Après une cinquantaine d’années de bons et loyaux services, ma case postale 83 disparaîtra dans quelques jours : bien malgré moi, comme on le découvrira tout à l’heure. Je me trouve contraint de modifier une adresse qui m’avait accompagné dès mon adolescence. C’est l’occasion de quelques lignes sur le caractère plus ou moins éphémère des adresses, avant de raconter ce qui est arrivé à cette case postale — et à quelques dizaines d’autres en même temps.

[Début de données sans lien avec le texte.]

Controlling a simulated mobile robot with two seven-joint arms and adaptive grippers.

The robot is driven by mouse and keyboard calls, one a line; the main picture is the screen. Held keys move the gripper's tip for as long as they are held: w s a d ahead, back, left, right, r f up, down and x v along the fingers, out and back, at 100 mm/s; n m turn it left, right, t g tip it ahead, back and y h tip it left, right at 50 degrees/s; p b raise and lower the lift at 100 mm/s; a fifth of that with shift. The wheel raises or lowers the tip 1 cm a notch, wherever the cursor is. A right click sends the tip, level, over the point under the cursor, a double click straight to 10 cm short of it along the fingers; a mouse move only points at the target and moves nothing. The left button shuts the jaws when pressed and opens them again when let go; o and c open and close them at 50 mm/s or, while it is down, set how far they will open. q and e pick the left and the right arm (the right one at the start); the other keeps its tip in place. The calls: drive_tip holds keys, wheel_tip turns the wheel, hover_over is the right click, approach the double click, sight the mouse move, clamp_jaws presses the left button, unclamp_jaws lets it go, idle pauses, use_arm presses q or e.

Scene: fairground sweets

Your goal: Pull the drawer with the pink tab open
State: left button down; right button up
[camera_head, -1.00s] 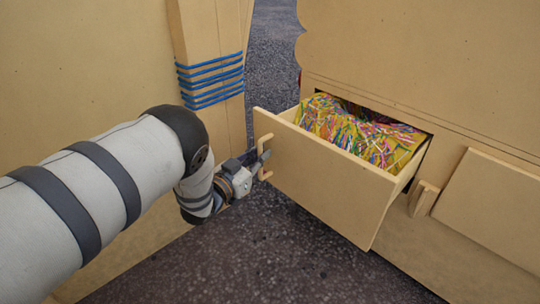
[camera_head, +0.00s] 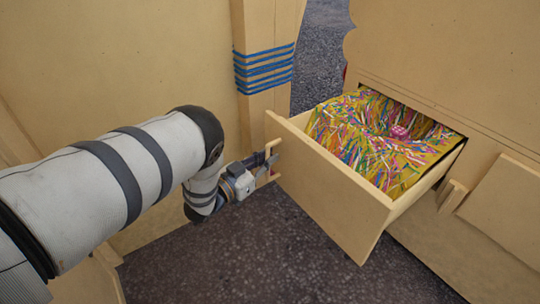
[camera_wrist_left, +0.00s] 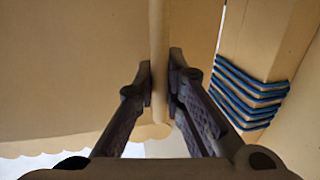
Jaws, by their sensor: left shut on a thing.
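The drawer (camera_head: 330,195) stands pulled out of the wooden cabinet, with its plain front facing me. Its wooden handle (camera_head: 274,145) is at the left end of the front. My left gripper (camera_head: 267,164) is shut on the handle. In the left wrist view, the two fingers (camera_wrist_left: 160,85) close on both sides of the upright handle bar (camera_wrist_left: 158,45). A small pinkish patch shows by the fingers, but I cannot tell whether it is the pink tab. My right gripper is not in view.
Coloured paper strips (camera_head: 360,145) fill the drawer, with a pink patterned round thing (camera_head: 399,131) among them. A second wooden handle (camera_head: 452,196) is on the cabinet (camera_head: 450,60) to the right. A post with blue bands (camera_head: 264,70) stands behind my gripper. Dark ground (camera_head: 270,255) below is clear.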

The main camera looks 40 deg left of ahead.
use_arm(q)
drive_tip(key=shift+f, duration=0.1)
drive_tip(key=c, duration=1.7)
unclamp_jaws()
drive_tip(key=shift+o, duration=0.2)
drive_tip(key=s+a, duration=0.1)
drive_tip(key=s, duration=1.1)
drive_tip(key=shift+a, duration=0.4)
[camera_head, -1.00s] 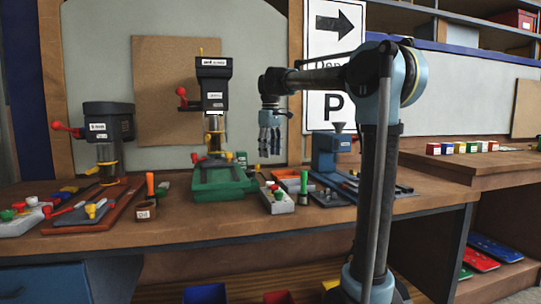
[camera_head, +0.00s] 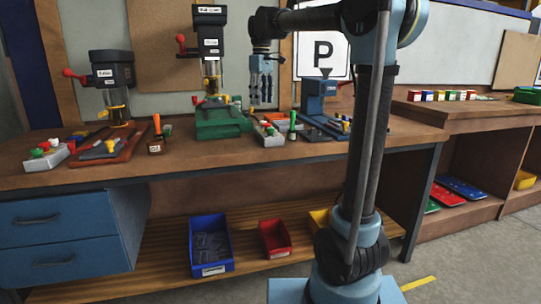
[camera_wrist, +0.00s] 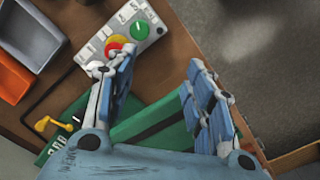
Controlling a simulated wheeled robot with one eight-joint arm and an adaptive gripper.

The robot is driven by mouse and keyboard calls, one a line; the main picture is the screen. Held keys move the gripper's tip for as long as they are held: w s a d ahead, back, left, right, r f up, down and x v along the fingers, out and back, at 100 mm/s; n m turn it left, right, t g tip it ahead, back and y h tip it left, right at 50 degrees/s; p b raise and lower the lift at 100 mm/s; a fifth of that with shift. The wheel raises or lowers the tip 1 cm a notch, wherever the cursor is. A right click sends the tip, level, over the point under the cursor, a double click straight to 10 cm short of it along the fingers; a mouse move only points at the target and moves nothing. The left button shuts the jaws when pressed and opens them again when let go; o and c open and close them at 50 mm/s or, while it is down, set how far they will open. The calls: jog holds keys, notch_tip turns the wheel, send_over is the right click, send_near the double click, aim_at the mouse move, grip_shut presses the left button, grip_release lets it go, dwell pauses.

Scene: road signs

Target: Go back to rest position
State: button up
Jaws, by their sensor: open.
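Below the fingers are a green machine base (camera_wrist: 150,122) and a grey control box (camera_wrist: 122,38) with green and red knobs. The arm is raised and bent over the bench.
A drill press (camera_head: 209,35) on a green base stands left of my gripper, with another press (camera_head: 112,75) farther left. A blue vise-like tool (camera_head: 314,100) stands to the right. Blue (camera_head: 209,262) and red (camera_head: 274,252) bins sit on the lower shelf. Floor is open at right.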

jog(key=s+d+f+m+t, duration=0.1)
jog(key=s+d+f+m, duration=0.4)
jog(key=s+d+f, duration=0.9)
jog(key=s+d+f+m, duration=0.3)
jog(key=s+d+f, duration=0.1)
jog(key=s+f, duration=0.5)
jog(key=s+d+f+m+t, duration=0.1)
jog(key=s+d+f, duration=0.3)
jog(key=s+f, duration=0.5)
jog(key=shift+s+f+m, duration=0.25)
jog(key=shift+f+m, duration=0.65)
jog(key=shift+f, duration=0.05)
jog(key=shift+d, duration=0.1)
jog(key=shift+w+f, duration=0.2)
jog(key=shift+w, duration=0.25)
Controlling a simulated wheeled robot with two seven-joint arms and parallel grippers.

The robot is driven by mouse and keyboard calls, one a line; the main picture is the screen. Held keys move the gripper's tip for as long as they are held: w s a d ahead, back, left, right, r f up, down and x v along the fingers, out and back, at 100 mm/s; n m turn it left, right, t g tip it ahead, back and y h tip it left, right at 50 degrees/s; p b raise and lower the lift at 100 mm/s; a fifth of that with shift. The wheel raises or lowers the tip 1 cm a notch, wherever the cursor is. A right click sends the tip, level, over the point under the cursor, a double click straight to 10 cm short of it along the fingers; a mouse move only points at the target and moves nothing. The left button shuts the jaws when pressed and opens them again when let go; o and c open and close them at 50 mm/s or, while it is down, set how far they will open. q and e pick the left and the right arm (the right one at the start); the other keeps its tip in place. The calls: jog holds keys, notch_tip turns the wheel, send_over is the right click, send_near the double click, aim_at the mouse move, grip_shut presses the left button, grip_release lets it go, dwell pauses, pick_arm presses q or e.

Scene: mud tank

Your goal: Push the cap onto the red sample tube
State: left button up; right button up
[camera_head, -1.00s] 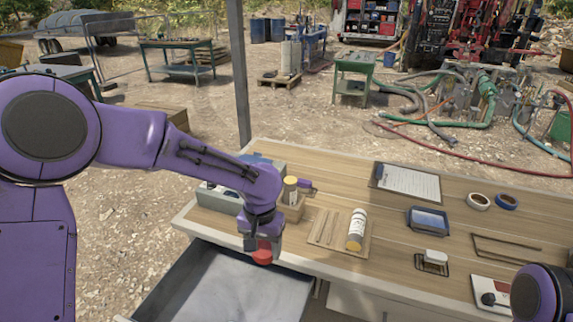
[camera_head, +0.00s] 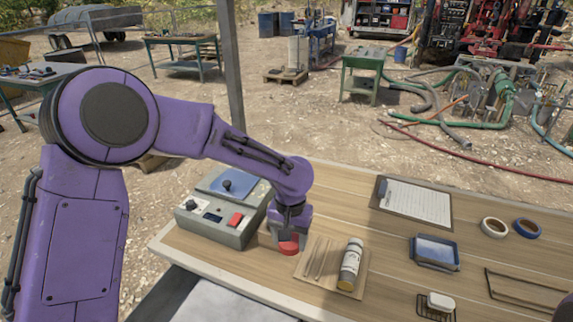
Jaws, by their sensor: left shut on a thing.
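My left gripper (camera_head: 287,239) points down over the left part of the wooden table (camera_head: 400,290), just left of a small wooden board. It is shut on a round red piece, which looks like the cap (camera_head: 288,248). The cap is low near the tabletop; I cannot tell whether it touches anything below. The red sample tube cannot be made out; the gripper and forearm hide the spot behind them. My right gripper is out of view.
A grey device (camera_head: 225,210) with a red button stands left of the gripper. A blue tray (camera_head: 435,253), clipboard (camera_head: 415,202) and tape rolls (camera_head: 495,228) are farther right. An open drawer (camera_head: 215,305) is below.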

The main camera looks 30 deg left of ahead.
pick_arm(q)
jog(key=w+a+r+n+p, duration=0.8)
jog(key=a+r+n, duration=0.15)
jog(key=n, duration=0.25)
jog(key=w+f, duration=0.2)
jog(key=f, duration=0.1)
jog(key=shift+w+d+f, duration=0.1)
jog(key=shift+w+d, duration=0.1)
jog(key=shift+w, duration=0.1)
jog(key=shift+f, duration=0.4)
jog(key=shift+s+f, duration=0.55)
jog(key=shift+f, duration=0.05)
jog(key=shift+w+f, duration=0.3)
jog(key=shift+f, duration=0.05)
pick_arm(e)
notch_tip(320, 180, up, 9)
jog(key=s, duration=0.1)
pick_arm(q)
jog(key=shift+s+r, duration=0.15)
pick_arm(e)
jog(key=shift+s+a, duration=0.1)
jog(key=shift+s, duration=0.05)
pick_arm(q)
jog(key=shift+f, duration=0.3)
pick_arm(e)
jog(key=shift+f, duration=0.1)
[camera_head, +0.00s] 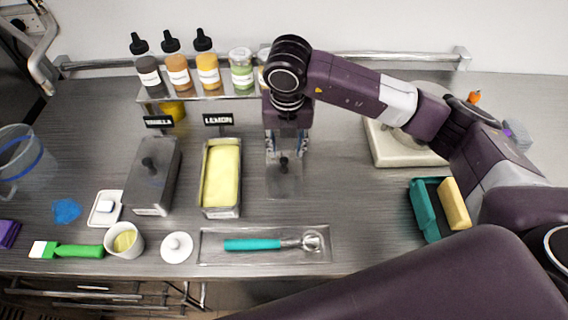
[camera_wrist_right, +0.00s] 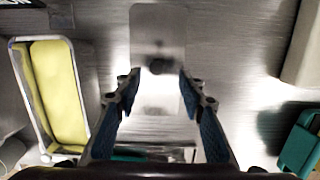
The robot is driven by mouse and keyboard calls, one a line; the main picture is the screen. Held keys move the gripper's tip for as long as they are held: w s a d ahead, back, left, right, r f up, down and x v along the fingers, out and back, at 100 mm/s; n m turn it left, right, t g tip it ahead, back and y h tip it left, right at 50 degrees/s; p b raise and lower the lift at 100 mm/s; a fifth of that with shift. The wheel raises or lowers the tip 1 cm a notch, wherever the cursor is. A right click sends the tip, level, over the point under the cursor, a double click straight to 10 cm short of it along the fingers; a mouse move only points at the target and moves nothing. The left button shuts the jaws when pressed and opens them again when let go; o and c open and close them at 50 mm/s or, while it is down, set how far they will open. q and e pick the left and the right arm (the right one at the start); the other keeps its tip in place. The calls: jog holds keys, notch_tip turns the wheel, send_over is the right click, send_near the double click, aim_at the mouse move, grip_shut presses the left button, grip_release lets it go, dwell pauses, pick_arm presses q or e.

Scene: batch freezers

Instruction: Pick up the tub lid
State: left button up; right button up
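The metal tub lid (camera_head: 283,187) lies flat on the steel counter, right of the open lemon tub (camera_head: 221,178). Its dark knob (camera_head: 284,162) stands up from it. My right gripper (camera_head: 287,152) points down above the lid's far part. In the right wrist view the lid (camera_wrist_right: 158,25) is a pale plate, and its knob (camera_wrist_right: 160,65) appears between the two fingertips (camera_wrist_right: 160,82). The fingers are spread and hold nothing; I cannot tell the exact height gap. The gripper hides the lid's far part in the head view. My left gripper is not in view.
A covered vanilla tub (camera_head: 152,178) stands left of the lemon tub. A tray (camera_head: 264,259) with a teal scoop lies in front. A bottle rack (camera_head: 205,96) stands behind; a teal holder (camera_head: 424,210) and a pale base (camera_head: 395,158) are at right.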

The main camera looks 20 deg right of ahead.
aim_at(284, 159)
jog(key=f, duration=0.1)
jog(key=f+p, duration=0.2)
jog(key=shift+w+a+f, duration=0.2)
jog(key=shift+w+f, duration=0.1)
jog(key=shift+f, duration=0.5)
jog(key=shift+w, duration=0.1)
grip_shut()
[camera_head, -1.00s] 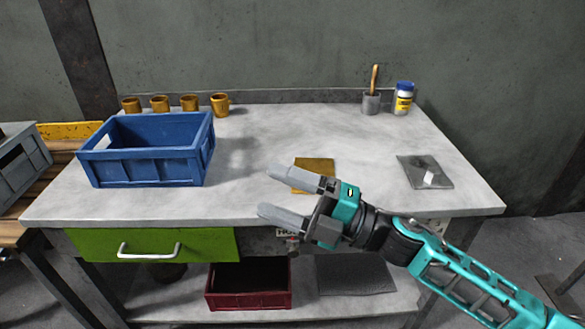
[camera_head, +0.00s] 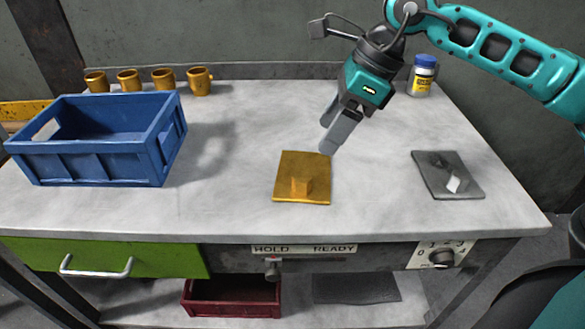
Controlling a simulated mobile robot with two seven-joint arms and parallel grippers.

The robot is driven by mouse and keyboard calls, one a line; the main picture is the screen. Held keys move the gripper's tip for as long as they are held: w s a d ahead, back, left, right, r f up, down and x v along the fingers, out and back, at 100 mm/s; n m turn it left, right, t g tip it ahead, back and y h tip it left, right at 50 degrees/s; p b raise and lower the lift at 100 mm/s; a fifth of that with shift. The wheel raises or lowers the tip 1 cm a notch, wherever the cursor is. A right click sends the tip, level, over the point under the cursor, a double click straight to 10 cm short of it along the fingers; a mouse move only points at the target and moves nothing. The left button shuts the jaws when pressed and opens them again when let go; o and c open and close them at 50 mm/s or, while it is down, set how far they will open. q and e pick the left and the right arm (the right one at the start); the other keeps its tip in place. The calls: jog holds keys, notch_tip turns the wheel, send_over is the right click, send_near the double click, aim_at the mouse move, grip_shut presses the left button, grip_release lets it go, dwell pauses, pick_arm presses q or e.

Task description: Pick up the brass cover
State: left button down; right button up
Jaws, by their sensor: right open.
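The brass cover (camera_head: 290,168) is a flat golden plate with a small raised block near its front edge. It lies flat in the middle of the grey worktop. My right gripper (camera_head: 332,134) comes down from the upper right, fingers pointing down and to the left. It is open and empty, with its fingertips just behind and above the cover's back right corner. My left gripper is not in view.
A blue crate (camera_head: 80,164) stands at the left, with several brass cups (camera_head: 199,82) behind it. A dark grey plate (camera_head: 432,184) with a small pale piece lies at the right. A blue-capped jar (camera_head: 421,80) stands at the back right. The worktop (camera_head: 235,200) is clear around the cover.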

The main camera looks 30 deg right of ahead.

J’ai transféré le contenu du petit blog que j’avais créé en 2005 sous le titre J’ai choisi le Mac ! vers un nouveau nom de domaine, avec une nouvelle présentation. Il est maintenant intitulé Explorator. Un billet sur le nouveau site explique cette évolution. En 2005, j’avais créé une liste de diffusion sur laquelle les personnes intéressées pouvaient s’inscrire. Les abonnés n’avaient plus rien reçu depuis de longues années, mais le gestionnaire de liste fonctionnait toujours. J’ai donc décidé d’envoyer à la liste un ultime message pour informer les destinataires de l’évolution du site. Les messages d’erreur reçus en retour m’ont permis de constater que plus du tiers des adresses électroniques enregistrées n’étaient plus valables.
À l’heure de la mobilité
Physiques ou électroniques, que d’adresses éphémères ! Je me souviens d’avoir vu plusieurs fois, il y a des années, des prestataires de services de messagerie utilisant comme argument publicitaire : « Your lifetime address », « votre adresse pour la vie ». Certaines des entreprises qui attiraient ainsi les clients n’existent plus. Quant à nos adresses professionnelles ou universitaires, elles nous sont vite ôtées quand nous n’appartenons plus à cette structure. Je me suis rendu compte qu’il n’était pas si simple d’avoir une adresse électronique réellement permanente : la meilleure solution est d’utiliser son propre nom de domaine, en trouvant un bon service d’hébergement et en conservant toujours la possibilité d’aller voir ailleurs si la qualité n’est plus au rendez-vous — mais en emmenant avec soi son adresse.
Pour bien des gens, les adresses changent beaucoup au cours d’une existence. À la poste, il m’arrive souvent de me trouver derrière un client en train de procéder aux formalités pour une réexpédition de son courrier à une nouvelle adresse. La mobilité de la société suisse reste peut-être moindre que celle d’autres régions du monde, mais elle s’est accélérée. Cette perception intuitive est confirmée par un récent article du quotidien Le Temps (5 décembre 2017) : « Les Suisses n’ont jamais autant déménagé », expliquait un article résumant une enquête de Comparis. 22 % des locataires auraient déménagé en une année.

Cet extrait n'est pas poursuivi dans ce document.